Truman Smith


Truman Smith was a Whig member of the United States Senate from Connecticut from 1849 to 1854 and a member of the United States House of Representatives from Connecticut's 4th and 5th congressional districts from 1839 to 1843 and from 1845 to 1849. He also served in the Connecticut House of Representatives from 1831 to 1832, and in 1834.

Biography

Smith was born in Roxbury, Connecticut. He was the nephew of Nathaniel Smith and Nathan Smith. Smith completed preparatory studies and graduated from Yale College in 1815. He studied law at Litchfield Law School and was admitted to the bar in 1818, commencing practice in Litchfield, Connecticut. He married Maria Cook on June 2, 1832, and they had three children, Catherine Marie Smith, Jeannie Penniman Smith, and George Webster Smith. His wife, Marie, died on April 20, 1849. He married Mary Ann Dickinson Walker on November 7, 1850, by whom he had six children, Truman Houston Smith, Samuel Hubbard Smith, Edmond Dickinson Smith, Robert Shufeldt Smith, Henry Humphry Smith, and Allen Hoyt Smith.

Career

Smith was a member of the Connecticut House of Representatives from 1831 to 1832 and again in 1834. He was elected a Whig to the United States House of Representatives, representing the 5th district, during the Twenty-sixth and Twenty-seventh Congresses, and serving from March 4, 1839 to March 3, 1843, declining renomination in 1842.
Smith was a presidential elector on the Whig ticket in 1844 He was elected back to the House of Representatives representing the 4th District for the Twenty-ninth and Thirtieth Congresses. He served from March 4, 1845, to March 3, 1849. Smith declined the appointment to be the first United States Secretary of the Interior from President Zachary Taylor in 1849 having been elected to the United States Senate.
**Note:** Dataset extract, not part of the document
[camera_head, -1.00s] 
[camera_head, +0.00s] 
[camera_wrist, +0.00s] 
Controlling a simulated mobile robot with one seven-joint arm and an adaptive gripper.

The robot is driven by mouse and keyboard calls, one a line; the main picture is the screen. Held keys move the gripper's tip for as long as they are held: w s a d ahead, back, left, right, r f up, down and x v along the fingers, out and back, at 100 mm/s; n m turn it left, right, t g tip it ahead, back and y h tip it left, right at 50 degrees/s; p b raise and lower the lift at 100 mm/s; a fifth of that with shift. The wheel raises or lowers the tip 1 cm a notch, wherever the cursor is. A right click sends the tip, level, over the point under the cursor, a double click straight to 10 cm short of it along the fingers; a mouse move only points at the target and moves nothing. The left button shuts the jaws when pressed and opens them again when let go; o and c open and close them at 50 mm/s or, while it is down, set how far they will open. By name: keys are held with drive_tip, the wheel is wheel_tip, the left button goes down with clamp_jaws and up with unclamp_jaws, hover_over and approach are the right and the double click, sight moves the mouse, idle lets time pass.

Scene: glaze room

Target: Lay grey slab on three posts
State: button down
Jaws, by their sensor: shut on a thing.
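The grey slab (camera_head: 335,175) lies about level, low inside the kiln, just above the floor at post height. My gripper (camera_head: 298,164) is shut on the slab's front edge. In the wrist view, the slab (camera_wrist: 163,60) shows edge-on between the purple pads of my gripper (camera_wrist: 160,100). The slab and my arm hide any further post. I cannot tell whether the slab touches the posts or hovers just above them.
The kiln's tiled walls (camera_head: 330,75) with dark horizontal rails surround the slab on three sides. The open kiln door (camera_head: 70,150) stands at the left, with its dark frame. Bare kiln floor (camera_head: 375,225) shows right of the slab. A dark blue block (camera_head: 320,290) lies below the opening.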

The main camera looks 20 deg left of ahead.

He served from March 4, 1849, until his resignation May 24, 1854.
Afterwards, he lived in Stamford, Connecticut with his second wife, Mary Ann Dickinson Smith, while practicing law in New York City, New York. Mary Ann was the adopted daughter of the miniaturist Anson Dickinson.
Smith's New York law office was open from 1854 to 1871. In 1862, President Abraham Lincoln appointed Smith judge of the Court of Arbitration under the treaty of 1862 with Great Britain for the suppression of the slave trade where he served until 1870.

Death

Smith retired from business that year and died in Stamford, Connecticut on May 3, 1884,. He is interned at Stamford in Woodland Cemetery.